L'ensemble. — Lamartine a su traiter des sujets plus généraux encore que ceux de la poésie familiale et de la petite patrie. Le sentiment national, la vie politique, l'ont également inspiré, et, tout en caractérisant les premiers accents de sa muse, il montre pour quelles raisons elle a dû chanter d'autres objets et servir les grandes causes qui lui étaient chères : le poète doit se mêler à la vie publique; dans le bouleversement social, il a le devoir d'agir, de défendre « Rome, les dieux, la liberté ! «. Le lyrisme intime ne peut plus lui suffire, car « Honte à qui peut chanter alors que Rome brûle «. Ces stances constituent une réponse au poète Barthélémy qui, dans son journal Némésis, avait reproché à Lamartine de mêler la politique à la littérature et de demander, lui, catholique et légitimiste, « leurs votes aux hommes de Juillet «.

Les mots : Barde (du celtique bardas) : poète celte qui chantait les héros; en général poète héroïque et lyrique. factions : guet que font les soldats d'un poste; ici, parti de gens unis pour une action politique violente. parvis : espace qui était autour du tabernacle dans le temple de Jérusalem.
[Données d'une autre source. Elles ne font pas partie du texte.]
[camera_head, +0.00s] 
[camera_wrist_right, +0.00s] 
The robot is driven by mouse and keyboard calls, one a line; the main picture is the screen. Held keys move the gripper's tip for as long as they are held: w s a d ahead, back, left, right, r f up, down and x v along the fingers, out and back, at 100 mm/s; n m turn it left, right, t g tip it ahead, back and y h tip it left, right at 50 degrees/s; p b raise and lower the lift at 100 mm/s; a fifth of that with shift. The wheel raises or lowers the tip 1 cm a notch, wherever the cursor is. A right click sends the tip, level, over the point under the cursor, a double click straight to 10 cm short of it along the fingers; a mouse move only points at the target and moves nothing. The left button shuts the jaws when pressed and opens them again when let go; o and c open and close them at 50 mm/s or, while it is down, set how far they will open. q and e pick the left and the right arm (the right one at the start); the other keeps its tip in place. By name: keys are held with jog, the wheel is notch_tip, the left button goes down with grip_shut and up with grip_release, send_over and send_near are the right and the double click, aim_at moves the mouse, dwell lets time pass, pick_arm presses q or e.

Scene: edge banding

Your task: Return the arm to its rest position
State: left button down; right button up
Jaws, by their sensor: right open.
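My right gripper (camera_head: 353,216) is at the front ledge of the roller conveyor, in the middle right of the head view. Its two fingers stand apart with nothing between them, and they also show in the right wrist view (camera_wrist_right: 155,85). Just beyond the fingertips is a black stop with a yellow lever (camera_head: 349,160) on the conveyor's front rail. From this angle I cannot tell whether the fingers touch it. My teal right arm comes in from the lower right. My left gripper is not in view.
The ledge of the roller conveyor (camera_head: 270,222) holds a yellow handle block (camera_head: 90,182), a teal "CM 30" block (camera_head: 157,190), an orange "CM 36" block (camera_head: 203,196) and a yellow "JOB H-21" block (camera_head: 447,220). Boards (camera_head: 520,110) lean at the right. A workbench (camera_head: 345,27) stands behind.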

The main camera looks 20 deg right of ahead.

Némésis : déesse de la vengeance. vigne ou champ du potier : Naboth qui fut lapidé par le roi d'Israël Achab, à qui il avait refusé de vendre sa vigne; expression qui signifie tout achat injuste. denier : ancienne monnaie française, douzième partie d'un sou, au figuré une très petite somme d'argent. lyre : symbole de la poésie, inspiration. ombre : l'ombre d'Elvire. Rome : symbole de la cité nationale, de la patrie. Néron : on raconte que l'empereur Néron chanta devant Rome en feu. Cirque : lieu destiné aux jeux publics chez les Romains. Panthéon : temple consacré à tous les dieux sicaires (de sica : poignard) : assassin gagé. Césars : les souverains qui ont régné en France. rostre : tribune aux harangues, ainsi appelée à Rome parce qu'elle était ornée d'éperons de navires.